▶ [TASK DESCRIPTION] Locate each line holding the string "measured" and copy it.

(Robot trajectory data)
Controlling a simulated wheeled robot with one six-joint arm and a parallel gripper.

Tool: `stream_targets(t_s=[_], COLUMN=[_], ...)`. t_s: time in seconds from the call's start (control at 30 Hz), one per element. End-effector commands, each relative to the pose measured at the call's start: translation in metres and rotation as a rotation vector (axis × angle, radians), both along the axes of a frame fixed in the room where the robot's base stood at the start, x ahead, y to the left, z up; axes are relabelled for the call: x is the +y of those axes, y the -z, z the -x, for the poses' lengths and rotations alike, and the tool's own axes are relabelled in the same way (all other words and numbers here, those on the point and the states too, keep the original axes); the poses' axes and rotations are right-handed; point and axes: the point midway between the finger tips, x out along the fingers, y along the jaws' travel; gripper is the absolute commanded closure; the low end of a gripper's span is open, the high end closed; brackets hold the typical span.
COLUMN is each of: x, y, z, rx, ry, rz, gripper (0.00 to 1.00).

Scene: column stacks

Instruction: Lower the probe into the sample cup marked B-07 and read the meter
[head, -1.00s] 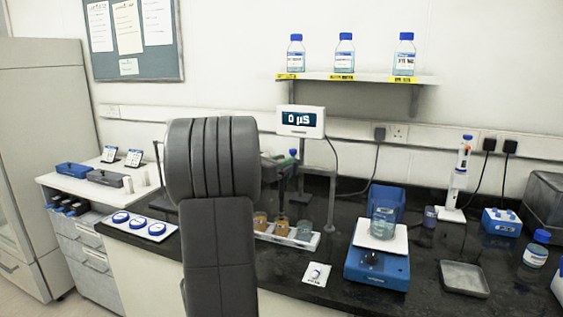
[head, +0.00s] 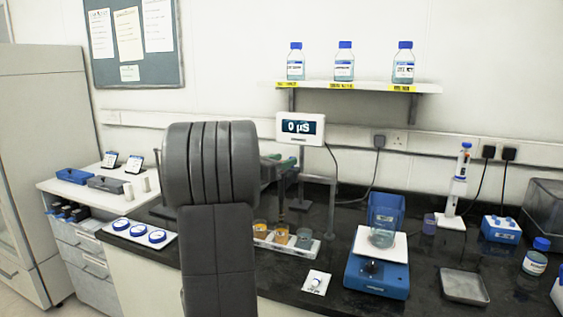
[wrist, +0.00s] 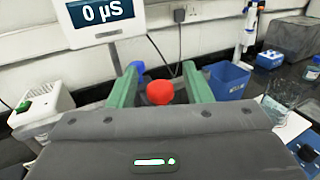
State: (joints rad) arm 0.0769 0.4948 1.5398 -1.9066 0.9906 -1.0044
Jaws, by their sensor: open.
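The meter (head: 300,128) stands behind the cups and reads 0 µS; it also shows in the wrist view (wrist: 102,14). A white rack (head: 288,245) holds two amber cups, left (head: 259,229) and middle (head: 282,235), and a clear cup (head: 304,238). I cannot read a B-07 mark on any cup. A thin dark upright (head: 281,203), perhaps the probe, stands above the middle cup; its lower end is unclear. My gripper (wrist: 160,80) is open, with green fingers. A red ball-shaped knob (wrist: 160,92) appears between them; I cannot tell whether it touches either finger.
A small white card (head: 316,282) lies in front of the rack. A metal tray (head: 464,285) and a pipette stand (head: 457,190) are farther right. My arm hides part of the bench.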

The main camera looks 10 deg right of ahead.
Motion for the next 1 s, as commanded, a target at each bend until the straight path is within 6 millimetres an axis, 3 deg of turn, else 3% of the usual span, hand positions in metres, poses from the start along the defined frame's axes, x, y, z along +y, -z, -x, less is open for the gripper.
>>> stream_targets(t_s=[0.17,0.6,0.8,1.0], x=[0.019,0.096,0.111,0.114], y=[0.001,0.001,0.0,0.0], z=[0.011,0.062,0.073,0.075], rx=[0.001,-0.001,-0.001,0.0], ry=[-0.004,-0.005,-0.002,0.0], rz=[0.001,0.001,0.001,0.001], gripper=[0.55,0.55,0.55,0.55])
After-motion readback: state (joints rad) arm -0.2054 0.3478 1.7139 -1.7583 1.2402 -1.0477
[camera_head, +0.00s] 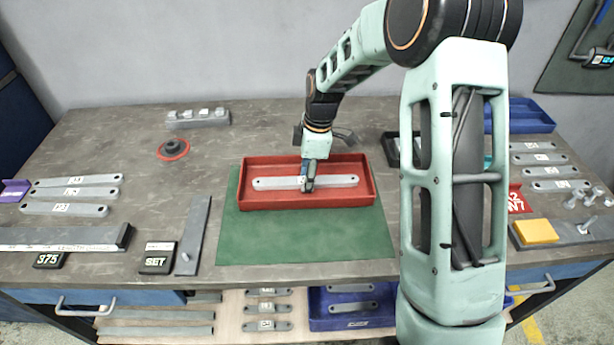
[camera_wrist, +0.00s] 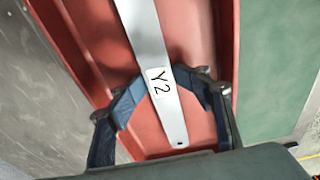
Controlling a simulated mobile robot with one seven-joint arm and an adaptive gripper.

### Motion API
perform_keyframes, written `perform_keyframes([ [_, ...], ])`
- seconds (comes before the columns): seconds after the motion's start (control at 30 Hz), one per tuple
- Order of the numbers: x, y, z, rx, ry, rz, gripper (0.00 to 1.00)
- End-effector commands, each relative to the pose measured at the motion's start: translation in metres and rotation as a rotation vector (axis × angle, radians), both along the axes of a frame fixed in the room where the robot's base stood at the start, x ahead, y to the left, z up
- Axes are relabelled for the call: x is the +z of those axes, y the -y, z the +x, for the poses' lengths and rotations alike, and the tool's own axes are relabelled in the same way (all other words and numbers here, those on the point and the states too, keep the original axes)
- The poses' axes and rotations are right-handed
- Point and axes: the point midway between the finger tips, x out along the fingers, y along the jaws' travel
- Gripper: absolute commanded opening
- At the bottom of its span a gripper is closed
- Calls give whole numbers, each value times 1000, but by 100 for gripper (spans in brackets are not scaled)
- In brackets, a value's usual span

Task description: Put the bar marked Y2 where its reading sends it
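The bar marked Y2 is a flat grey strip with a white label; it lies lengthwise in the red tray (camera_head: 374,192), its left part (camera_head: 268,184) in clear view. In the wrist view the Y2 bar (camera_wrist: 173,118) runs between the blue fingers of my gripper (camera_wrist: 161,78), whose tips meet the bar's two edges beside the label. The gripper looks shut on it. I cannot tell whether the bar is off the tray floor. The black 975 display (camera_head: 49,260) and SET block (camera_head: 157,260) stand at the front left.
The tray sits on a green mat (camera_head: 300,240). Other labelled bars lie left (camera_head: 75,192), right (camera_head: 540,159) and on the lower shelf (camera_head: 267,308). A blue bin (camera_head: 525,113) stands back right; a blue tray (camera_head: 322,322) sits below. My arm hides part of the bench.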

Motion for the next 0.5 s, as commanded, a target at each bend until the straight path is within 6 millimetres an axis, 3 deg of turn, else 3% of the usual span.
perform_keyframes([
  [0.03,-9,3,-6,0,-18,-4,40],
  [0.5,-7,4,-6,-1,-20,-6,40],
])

▶ [THE OUTPUT]
Tool: `stream_targets(t_s=[_], COLUMN=[_], ...)`. t_s: time in seconds from the call's start (control at 30 Hz), one per element. End-effector commands, each relative to the pose measured at the call's start: translation in metres and rotation as a rotation vector (axis × angle, radians), both along the axes of a frame fixed in the room where the robot's base stood at the start, x ahead, y to the left, z up; axes are relabelled for the call: x is the +y of those axes, y the -z, z the -x, for the poses' lengths and rotations alike, and the tool's own axes are relabelled in the same way (all other words and numbers here, those on the point and the states too, keep the original axes); the poses' axes and rotations are right-handed; point and axes: the point midway between the finger tips, x out along the fingers, y along the jaws' travel; gripper is the absolute commanded closure; the low end of a gripper's span is open, the high end closed; brackets hold the typical span.
- End-effector commands, each relative to the pose measured at the motion's start: translation in metres and rotation as a rotation vector (axis × angle, radians), both along the axes of a frame fixed in the room where the robot's base stood at the start, x ahead, y to the left, z up

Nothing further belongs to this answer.